## BEGIN Available data

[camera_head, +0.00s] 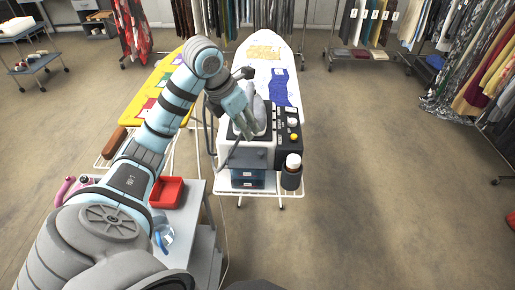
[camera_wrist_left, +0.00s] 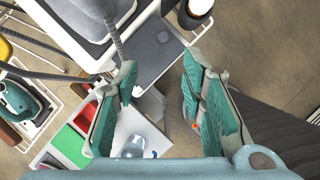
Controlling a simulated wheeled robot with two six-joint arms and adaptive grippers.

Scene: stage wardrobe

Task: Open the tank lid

## END Available data

- Task to carry out:
Leave the pictures out and output the rest of the listing exactly.

- Answer to the problem:
[camera_head, +0.00s] 
[camera_wrist_left, +0.00s] 
Controlling a simulated wheeled robot with two six-joint arms and adaptive grippers.

Scene: stage wardrobe

Task: Open the tank lid

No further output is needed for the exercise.